Standard Chartered’s core strategy of being a bank for Asia, Middle East and Africa proved biggest advantage in the development of their Islamic offering. The synergy of their established presence in key potential markets for Islamic finance allowed for smoother proposal of the Islamic offering to existing clients. Saifi explains: "We are very focused on Asia, Middle East and Africa. These are our core markets and the reason why we exist. With the strong overlap of the Islamic world and SCB’s footprint, we find substantial parts of our franchise has a very Islamic population who have been banking with us for many years."
He adds: "When we were looking at our Islamic proposition, we found that an increasing number of our banks were expressing different needs, and in order to remain relevant, we also needed to create an Islamic proposition, which over a period of time would become as compelling as the conventional proposition. Then we can give a choice to the customers."


The Indonesia growth story

As Wasim Saifi highlighted in his conversation with PBI, a key untapped growth market is Indonesia. With 88% of the population of 240m being Muslim, the Islamic banking penetration of only 5% implies great growth potential in this offering. The growing wealth of the Indonesian population contributes to the bank’s expectation of dealing with an increasing wallet size in the market. The encouraging performance of SCB’s affiliate bank in Indonesia, PermataSyariah, has seen a positive effect on their business, comments Saifi.
In analysing the reasons behind Indonesia’s slow Islamic banking penetration given its vast potential in this offering, Saifi identified several factors for the existence of this gap:
– Customer knowledge on the Islamic finance proposition is lacking, and this can only be addressed collectively as an industry. Saifi: "All of us need to help in making the country understand what Islamic finance is all about, telling them that they can adhere to all their banking needs without sacrificing their religious principles."
– The conventional banking product proposition is naturally more sophisticated at present than that of Islamic banking, limiting the ability to transcend Sharia products to existing clients. However this is set to change as Islamic banking products start expanding and the distinction between the two is less prevalent.
– Not until recently have regulators addressed the Islamic finance offering seriously, making statements in public forums on the ambitious plans of expanding its presence in the market. The Timetric survey on Global Islamic Finance highlighted the comments of Halim Alamsyah, Deputy Governor of Bank of Indonesia, that Sharia-compliant banking could hold a market penetration of 15-20% in the next ten years, to stimulate growth and offer a higher level of stability in the financial system.

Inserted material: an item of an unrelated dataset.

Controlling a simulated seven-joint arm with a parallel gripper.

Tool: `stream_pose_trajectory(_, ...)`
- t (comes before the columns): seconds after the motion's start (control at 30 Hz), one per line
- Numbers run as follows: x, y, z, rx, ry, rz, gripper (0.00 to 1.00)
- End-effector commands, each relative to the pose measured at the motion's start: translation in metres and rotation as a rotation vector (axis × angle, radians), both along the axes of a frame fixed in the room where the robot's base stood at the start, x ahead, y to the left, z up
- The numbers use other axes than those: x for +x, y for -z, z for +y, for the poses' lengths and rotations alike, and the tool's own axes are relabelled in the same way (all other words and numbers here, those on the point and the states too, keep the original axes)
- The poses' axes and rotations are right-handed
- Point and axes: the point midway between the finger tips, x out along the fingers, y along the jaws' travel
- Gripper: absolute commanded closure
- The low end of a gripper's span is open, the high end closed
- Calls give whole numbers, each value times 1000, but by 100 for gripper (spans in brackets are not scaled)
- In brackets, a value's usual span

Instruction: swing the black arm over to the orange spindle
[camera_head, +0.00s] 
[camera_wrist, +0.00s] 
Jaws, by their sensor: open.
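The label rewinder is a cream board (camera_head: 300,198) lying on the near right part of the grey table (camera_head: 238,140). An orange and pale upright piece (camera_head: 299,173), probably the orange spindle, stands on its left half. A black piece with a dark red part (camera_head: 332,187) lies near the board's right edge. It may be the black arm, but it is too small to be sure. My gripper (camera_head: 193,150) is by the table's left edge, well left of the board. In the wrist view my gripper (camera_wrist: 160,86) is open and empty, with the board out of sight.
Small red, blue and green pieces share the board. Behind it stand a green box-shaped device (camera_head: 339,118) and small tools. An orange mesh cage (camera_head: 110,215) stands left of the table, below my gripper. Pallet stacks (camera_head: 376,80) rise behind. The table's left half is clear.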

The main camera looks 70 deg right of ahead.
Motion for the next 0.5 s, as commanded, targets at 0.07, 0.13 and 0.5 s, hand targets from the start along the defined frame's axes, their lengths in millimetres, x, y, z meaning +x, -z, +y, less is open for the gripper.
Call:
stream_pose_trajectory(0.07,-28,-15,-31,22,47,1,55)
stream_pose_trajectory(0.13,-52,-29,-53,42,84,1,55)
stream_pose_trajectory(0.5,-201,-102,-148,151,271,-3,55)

Nonetheless, by tackling the above issues, Indonesia’s Islamic banking sector grew by 40% annually between 2008 -2012, according to Timetric’s survey, outpacing growth in the much larger conventional sector of 16.7% a year over the same period.


The pull towards stability

As SCB’s Saifi elaborated, the pitch for Sharia-compliant products is not only based on its religious affinity, but also related to its innate stability. The fee structure is rigidly controlled by Sharia law, which brings greater control and predictability on pricing structure.
For this reason, non-Muslims have an augmented interest in Islamic banking products. The bank’s Malaysia business saw an enhanced interest in mortgage instruments by this group of customers.
Saifi: "This interest may be defined by a variety of reasons – the way the product is structured, its pricing model, or even its impact on stamp duty."


Talent search

In line with concerns in the conventional banking sector, the need for talent in the Islamic banking space is similarly a concern. As Saifi admits: "Talent is clearly a constraint. With the rapid growth in Islamic finance, the need for the right talent is clearly going to be a limitation in each of the markets.
Established core markets such as Malaysia have it better off, with the help of the correct ecosystem and the country’s focus on Islamic banking. However the Pakistan native concludes that the challenges may evolve with the rising ambitions of other markets. "What I fear happening is countries that want to see their Islamic banking front develop, will look at countries like Malaysia to import talent and give them expertise," adds Saifi.
However, the silver lining exists with the collaboration of the academic world, creating structured programs specific to Islamic finance. This helps develop a niche of talent that will have a different perspective to the managers of today who have traditionally come from a conventional banking background.
The need for talent in the Islamic banking realm will only grow, considering the popularity of the niche business that is now catering to both muslim and non-muslim clientele. With banking’s increasing need to differentiate their service offering and cater to the specific needs of their clients to maintain market share, the potential of the Islamic finance offering in relevant markets should be watched closely.